Contrairement à ce que j’aurais pensé, le patron semble avoir eu vent de cette nouvelle coutume du café à emporter. Mais ce n’est pas parce qu’il en a eu vent que ça lui plait. Il s’apprête à faire un café pour la demoiselle, il tend la main vers le tas de tasses… mais non. Pas de tasse. À emporter. Il faut un gobelet. Non. Ça le trouble. Il fait autre chose, va s’engueuler un peu avec sa femme, observe un instant le serveur indien qui ne fait toujours rien, pas de nouveau client, rien de spécial à faire… ah oui, la demoiselle :


« Vous vouliez quoi, vous m’avez dit ? »

« Un café. »

« Ah oui : un express. »

« À emporter. »

« Comment ? »

« À emporter, s’il vous plait. »


Pas à dire : il va falloir qu’il le fasse, ce café. Il tend la main vers le tas de tasses… mais non. Pas de tasse. À emporter. À emporter.


« À emporter ? »

« Oui, à emporter, s’il vous plait. »


Je commence à me dire qu’il n’a pas de gobelet dans lequel mettre un café à emporter, mais après encore quelques tergiversations, d’une main hésitante, il tend le bras vers le tas de tasses, derrière le tas de tasses, et de derrière le tas de tasses, il exhume, comme à regret, un petit gobelet en plastique blanc cannelé de cafeteria. On est libre de penser qu’il a extrait ce gobelet d’un tas de gobelets identiques blancs, propres, à usage résolument unique emballés dans du plastique transparent, mais je ne pense pas que ce soit le cas. Non. Je ne vois pas de là où je suis, mais je pense que ce gobelet trainait là depuis longtemps et que le patron s’est dit qu’il ferait bien l’affaire, puisqu’elle veut un café « à emporter ». Il n’a pas tort. Il fera sûrement l’affaire.

Le patron fait donc un express dans le gobelet blanc, le prend, se retourne vers la demoiselle, et là quelque chose se brise dans son esprit. Il ne le fera pas. Il ne le servira pas, ce café à emporter. Il ne peut pas. Ce n’est pas l’usage. Pas ici. Il abandonne la demoiselle à son sort, à l’autre bout du bar, derrière la caisse et se débarrasse du gobelet de café sur le point du bar le plus proche de lui, c’est-à-dire, il se trouve, devant moi.

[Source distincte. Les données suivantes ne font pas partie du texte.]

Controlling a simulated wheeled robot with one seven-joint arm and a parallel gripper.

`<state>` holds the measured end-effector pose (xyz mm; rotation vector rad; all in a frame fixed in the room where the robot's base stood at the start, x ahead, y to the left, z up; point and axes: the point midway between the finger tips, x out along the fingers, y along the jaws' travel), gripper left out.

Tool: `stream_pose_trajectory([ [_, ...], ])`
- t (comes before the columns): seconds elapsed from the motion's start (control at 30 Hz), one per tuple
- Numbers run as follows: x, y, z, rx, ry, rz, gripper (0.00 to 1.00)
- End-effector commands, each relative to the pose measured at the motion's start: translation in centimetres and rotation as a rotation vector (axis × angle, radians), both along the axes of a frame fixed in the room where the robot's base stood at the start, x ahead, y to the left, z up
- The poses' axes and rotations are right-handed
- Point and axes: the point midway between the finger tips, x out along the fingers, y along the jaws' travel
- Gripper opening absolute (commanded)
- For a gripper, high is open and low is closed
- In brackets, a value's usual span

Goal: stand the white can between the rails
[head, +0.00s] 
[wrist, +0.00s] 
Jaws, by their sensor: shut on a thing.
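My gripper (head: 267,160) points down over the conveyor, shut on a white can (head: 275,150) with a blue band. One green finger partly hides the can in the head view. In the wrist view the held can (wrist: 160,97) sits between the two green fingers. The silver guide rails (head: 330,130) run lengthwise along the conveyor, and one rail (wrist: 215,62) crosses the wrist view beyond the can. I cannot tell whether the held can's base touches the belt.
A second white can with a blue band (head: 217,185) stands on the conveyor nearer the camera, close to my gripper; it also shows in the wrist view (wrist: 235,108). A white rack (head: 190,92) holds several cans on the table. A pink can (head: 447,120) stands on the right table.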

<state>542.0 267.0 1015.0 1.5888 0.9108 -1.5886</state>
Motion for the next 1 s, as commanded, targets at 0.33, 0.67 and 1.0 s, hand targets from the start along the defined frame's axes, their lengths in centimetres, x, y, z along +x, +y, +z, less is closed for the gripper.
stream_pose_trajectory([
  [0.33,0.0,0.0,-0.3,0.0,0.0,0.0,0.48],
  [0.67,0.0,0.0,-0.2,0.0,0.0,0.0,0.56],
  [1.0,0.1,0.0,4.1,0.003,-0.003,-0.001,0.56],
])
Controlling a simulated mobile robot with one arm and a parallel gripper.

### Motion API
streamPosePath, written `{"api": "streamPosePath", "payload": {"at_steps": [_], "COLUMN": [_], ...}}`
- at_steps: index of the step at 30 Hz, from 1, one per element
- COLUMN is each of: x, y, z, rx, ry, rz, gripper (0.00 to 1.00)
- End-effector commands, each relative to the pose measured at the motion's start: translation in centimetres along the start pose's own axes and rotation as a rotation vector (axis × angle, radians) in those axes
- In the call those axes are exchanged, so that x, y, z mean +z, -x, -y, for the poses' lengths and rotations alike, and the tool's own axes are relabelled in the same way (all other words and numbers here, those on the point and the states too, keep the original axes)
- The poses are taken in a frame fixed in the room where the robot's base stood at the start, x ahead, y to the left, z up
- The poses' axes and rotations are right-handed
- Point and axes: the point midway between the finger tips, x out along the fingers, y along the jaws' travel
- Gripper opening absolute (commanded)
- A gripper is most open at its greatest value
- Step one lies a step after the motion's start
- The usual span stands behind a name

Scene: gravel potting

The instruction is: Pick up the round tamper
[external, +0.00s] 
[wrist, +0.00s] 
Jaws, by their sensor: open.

Juste à côté de ma tasse. Et là, effaçant demoiselle et gobelet de son esprit, il reprend le cours normal de ses activités : s’engueuler avec sa femme, regarder d’un œil vide le serveur indien qui a entrepris de regarder longuement d’un œil également vide la bouteille de Picon sur l’étagère du haut, servir des cafés à des hommes dans des tasses en porcelaine. La routine. La vie, quoi.

La demoiselle a suivi depuis sa place derrière la caisse le destin de son gobelet de café. Elle est prête à s’en emparer elle même et à aller déambuler dans la rue avec son café à la main. La routine. La vie, quoi. Mais elle ne peut pas l’atteindre. C’est trop loin. Il y a trop d’hommes en train de lire Le Parisien qui n’ont rien vu de la scène et qui ne la remarquent pas. Elle aimerait bien avoir son café à emporter, mais non, compte tenu de la conformation de la salle et de l’aglutinement des gens, elle ne peut pas l’atteindre elle-même. Et le patron l’a chassée de sa réalité : aucun secours à attendre de lui.

Mais je suis un homme de cœur et je ne saurais tolérer le spectacle douloureux de quelqu’un privé ainsi de son premier café — fut-il à emporter — tôt le matin, à Arcueil. Il y a des choses qu’un être humain ne doit pas subir. J’attrape donc le gobelet (il n’a pas l’air bien propre) et je le lui tends en rigolant. Elle rigole aussi, le prend, me remercie et s’en va déambuler. Il ne me semble pas qu’elle ait payé, mais je crois que je suis le seul à m’en être aperçu.

Je resterais bien encore un peu à observer les menées des gens qui peuplent la Brasserie du métro, mais je dois m’en aller car, aussi étonnant que cela puisse paraître, ce matin-là, j’ai des choses à faire à Arcueil. On ne fait pas toujours ce qu’on veut.




3 commentaires:

  1. Des fois c'est pire, il faut prendre le bus. Au fait qu'est-ce que tu allais foutre à Arcueil ?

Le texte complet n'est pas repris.